Required work:
Set down the full listing exactly as given. Any pictures are to be left out.

────────

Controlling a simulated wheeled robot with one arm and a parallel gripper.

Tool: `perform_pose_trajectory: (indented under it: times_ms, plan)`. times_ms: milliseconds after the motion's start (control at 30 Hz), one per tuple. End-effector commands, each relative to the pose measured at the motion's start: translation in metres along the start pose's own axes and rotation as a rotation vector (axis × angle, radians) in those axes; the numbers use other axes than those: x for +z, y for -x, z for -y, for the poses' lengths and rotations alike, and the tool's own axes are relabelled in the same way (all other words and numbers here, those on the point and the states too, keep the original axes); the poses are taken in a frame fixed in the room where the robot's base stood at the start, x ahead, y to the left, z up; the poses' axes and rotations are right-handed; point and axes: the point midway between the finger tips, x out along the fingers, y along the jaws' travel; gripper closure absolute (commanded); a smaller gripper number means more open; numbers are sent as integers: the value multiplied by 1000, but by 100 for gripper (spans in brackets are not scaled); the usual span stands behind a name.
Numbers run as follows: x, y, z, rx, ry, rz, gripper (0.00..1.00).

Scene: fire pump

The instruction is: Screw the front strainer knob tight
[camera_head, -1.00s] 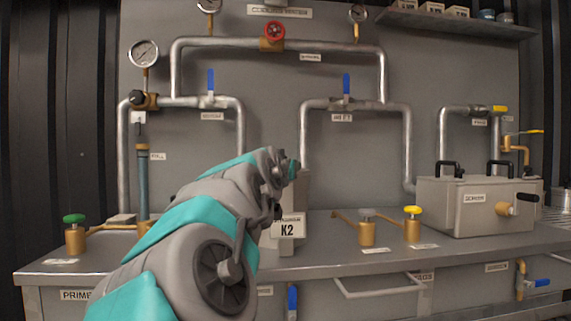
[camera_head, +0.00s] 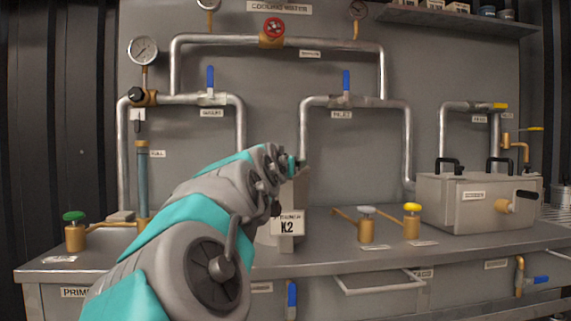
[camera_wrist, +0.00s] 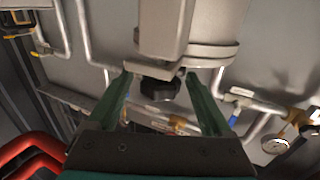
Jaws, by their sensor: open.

────────

Solution below:
Controlling a simulated wheeled robot with one arm and a parallel gripper.

Tool: `perform_pose_trajectory: (indented under it: times_ms, plan)`. times_ms: milliseconds after the motion's start (control at 30 Hz), one per tuple. End-effector commands, each relative to the pose measured at the motion's start: translation in metres along the start pose's own axes and rotation as a rotation vector (axis × angle, radians) in those axes; the numbers use other axes than those: x for +z, y for -x, z for -y, for the poses' lengths and rotations alike, and the tool's own axes are relabelled in the same way (all other words and numbers here, those on the point and the states too, keep the original axes); the poses are taken in a frame fixed in the room where the robot's base stood at the start, x ahead, y to the left, z up; the poses' axes and rotations are right-handed; point and axes: the point midway between the finger tips, x out along the fingers, y along the jaws' travel; gripper closure absolute (commanded); a smaller gripper number means more open; numbers are sent as integers: the value multiplied by 1000, but by 100 for gripper (spans in brackets are not scaled); the usual span stands behind a name.
Numbers run as follows: x, y, z, rx, ry, rz, gripper (0.00..1.00).

Scene: fire pump

The instruction is: Screw the front strainer knob tight
[camera_head, -1.00s] 
[camera_head, +0.00s] 
[camera_wrist, +0.00s] 
Jaws, by their sensor: open.

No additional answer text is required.